Database tier network configuration

Why enable IPv4 Connectivity here? The database tier is internal — it does not need to pass through an external firewall. Enabling IPv4 Connectivity places the gateway (10.1.2.1) directly on the leaf switches, so database traffic routes efficiently within the fabric without leaving it.

  • In Create Connectivity Templates for, select Tagged.

  • In Assigned To, select all racks.

  • Click Create.

Assigning the database tier to all racks

Assigning resource pools

After creating the virtual networks, Apstra will identify that the Analytics routing zone now needs loopback IP addresses — one per switch — to function correctly in the fabric. These are allocated from IP address pools that were configured when Apstra was set up.

You will see red resource indicators on the routing zone. This is expected.

  • Click the red indicator and assign any available pool from the list.

Assigning an IP pool to the routing zone

Apstra will allocate individual IP addresses from that pool to each switch automatically — you are just pointing it at the right pool to draw from.

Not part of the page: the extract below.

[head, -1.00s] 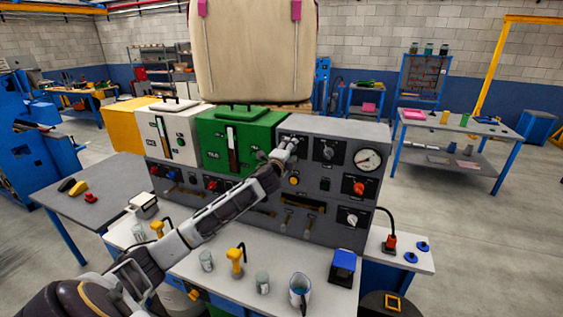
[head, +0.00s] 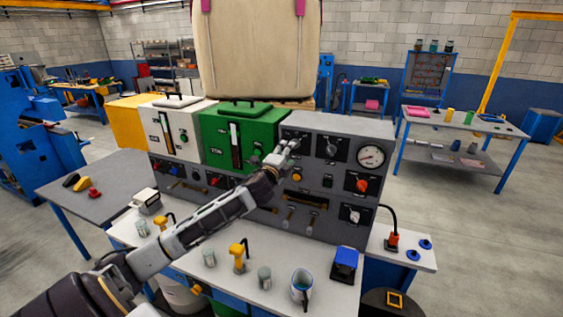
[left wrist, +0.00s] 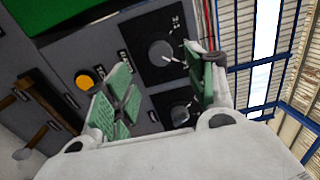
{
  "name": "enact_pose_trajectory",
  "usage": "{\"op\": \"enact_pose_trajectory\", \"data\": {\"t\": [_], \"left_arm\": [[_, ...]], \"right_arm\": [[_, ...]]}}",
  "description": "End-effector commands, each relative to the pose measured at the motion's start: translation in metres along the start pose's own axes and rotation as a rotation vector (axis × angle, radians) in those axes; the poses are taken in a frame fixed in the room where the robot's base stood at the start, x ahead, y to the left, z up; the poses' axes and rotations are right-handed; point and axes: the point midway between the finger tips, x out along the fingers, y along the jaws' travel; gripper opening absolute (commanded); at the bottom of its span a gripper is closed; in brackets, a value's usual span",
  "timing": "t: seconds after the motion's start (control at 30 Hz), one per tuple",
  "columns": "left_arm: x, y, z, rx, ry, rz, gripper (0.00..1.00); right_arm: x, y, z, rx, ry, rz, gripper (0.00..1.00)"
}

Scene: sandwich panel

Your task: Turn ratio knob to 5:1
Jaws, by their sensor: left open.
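The grey control panel (head: 336,205) stands on the bench and carries several knobs. A grey knob on a black plate (head: 331,148) is at its upper middle, right of my left gripper (head: 287,150). The gripper is at the panel's upper left and partly hides another black plate there. In the left wrist view the gripper (left wrist: 160,92) is open, with its green pads apart. Labels are too small to read, so I cannot tell which is the ratio knob. My right gripper is out of view.
A green tank (head: 222,143) and a white tank (head: 161,125) stand left of the gripper. A round gauge (head: 371,156) and a red knob (head: 362,185) are at the panel's right.

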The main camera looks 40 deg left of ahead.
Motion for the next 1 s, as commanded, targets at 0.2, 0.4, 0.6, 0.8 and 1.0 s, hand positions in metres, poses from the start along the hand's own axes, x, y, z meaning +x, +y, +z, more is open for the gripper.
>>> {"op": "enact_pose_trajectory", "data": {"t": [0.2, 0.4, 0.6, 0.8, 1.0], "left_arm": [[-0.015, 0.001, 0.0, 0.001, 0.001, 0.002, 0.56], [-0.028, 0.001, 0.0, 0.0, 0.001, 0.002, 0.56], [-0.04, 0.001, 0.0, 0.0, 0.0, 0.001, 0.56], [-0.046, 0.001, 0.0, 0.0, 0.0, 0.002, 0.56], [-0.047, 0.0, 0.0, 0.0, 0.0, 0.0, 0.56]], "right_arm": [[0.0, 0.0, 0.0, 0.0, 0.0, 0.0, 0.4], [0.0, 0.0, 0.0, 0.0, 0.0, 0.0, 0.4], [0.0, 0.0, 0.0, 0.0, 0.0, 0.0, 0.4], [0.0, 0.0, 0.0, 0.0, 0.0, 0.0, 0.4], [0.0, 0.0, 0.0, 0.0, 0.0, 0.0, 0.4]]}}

You can create your own IP pools. in apstra. Or if you really wanted to you could statically assign an IP address manually for each Loop back IP on every switch. But the beauty of this is that you can just say "here’s a pool of addresses, use them as needed" and Apstra will take care of the rest. This is a great example of how Apstra abstracts away low-level details and lets you work at a higher level of intent.

Verify the incremental configuration

  • Navigate to menu:Staged[Physical > Topology]

  • Select a leaf switch and click the Incremental Configuration tab again.

Incremental config now showing VXLAN

Compare this to the empty tab you saw earlier. Apstra has now generated VXLAN VNI mappings, VRF configuration, EVPN route-target policies, and interface assignments — all because you assigned two virtual networks to every rack. This is the configuration it will push to the switch when you commit.